Over this week, saint ben’s members Jamie Howison and Dan Draper are in Halifax serving as delegates to the General Synod of the Anglican Church in Canada. This is the second in a series of occasional updates.
t is just after 7:00am, and I am comfortably settled in at “Uncommon Grounds,” a coffee place located just a couple of blocks away from St Mary’s University where the meetings of our 2010 General Synod are taking place. I found this place on our first morning in Halifax, and it has become part of my daily ritual to get up early enough to have at least an hour here on my own, before getting immersed in the the activities of the day.
This is day six in a nine day stretch of meetings (and on most days, we have sessions in the morning, afternoon and evening), and I have to confess that on more than one occasion I’ve wondered, “why did I let myself get nominated for this?” Some of the resolutions we’ve been dealing with seem worth wrestling with, there have been some presentations that have been really quite engaging (the address by Suheil Dawani, the Anglican bishop of Jerusalem, shed some new light on life in the middle east), and there are some really good conversations being shared over meals and coffee breaks, but after five days it feels like it would be nice to be doing something else. And I have to say, I’m getting bit tired of our accommodations in the university residence… trying to figure out how to time things in the morning when there is only one shower for the five of us in our hallway is probably as challenging as some of the resolutions arising in our plenary sessions.

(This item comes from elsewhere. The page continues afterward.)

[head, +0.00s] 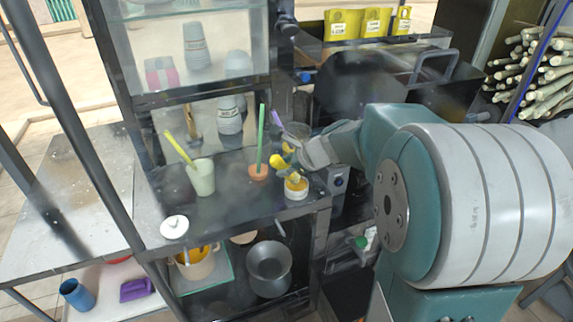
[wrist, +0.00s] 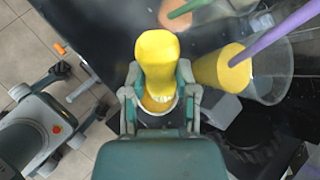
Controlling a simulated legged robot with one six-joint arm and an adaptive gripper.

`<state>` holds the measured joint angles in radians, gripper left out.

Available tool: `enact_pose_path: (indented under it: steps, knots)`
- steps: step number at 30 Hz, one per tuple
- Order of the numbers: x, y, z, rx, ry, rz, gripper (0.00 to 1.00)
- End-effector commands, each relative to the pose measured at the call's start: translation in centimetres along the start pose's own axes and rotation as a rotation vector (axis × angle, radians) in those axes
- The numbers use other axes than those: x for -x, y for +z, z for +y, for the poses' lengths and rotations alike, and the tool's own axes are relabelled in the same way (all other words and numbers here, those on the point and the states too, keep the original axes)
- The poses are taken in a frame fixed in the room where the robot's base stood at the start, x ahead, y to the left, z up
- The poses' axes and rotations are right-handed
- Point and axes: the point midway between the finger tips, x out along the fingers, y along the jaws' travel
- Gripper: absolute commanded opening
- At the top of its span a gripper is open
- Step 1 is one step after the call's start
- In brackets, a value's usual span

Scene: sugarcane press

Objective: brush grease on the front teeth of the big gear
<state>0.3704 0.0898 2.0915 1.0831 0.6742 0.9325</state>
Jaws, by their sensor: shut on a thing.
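My gripper (wrist: 158,80) is shut on a yellow-handled brush (wrist: 157,52). In the head view the brush (head: 281,162) is just above a small white jar (head: 297,194) of orange-yellow grease at the shelf's front right corner. In the wrist view the pale bristles are over or inside the jar's mouth (wrist: 157,104). I cannot tell whether they touch the grease.
A clear cup (wrist: 272,75) with a purple stick stands close right of the brush in the wrist view. Cane stalks (head: 540,70) lie far right.

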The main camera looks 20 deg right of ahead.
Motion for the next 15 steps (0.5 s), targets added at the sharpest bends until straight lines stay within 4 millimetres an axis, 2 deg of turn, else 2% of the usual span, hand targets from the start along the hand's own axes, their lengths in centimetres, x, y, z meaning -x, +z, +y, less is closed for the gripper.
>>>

There is this point in the ordination liturgy when the bishop says to the ordinand, “Now you are called to work as a pastor, priest, and teacher, together with your bishop and fellow presbyters, and to take your share in the councils of the Church,” and in the end that is what has brought me here. Frustrating as it can be, this is the way this church does its work. We gather people from across the country to spend a significant chunk of time together, and in some ways we design it to be a bit inefficient. Today, for instance, we are spending virtually no time dealing with resolutions. Instead, we will take part in bible study groups, see “Roots Among the Rocks” (a drama that has been created for the church by a group of students) hear an address from the presiding bishop of the American church, gather in regional groups to elect people to the “Council of General Synod” (basically the national board for the next three years… and no, I have not allowed my name to stand for that!), attend a worship service at St Paul’s Church in downtown Halifax, and then go to a big celebratory dinner.
Most days find us more involved in the nuts and bolts of actual church governance than will today, but even on those days there is always space for study and worship, and for the building of relationships. I think somewhere along the line someone figured out that if we didn’t make time for those things, the “business” part of these gatherings would be more marked by conflict and politicking. As I said in an address I gave to Synod regarding my work on the Primate’s Theological Commission, “It is hard to sit defensively in your theological corner when you’re listening to someone tell a great story or share a significant piece of life.”
Still, I have to confess that I am a bit “peopled-out” at this stage. Rather than join the other 300 or so delegates at the banquet tonight, I’m going to go and watch my two nieces play soccer (it is my niece Molly’s first soccer outing, which is a bit of a historic event), and then go out with my brother-in-law for a lobster dinner. I think the church can live without my counsel for at least one night.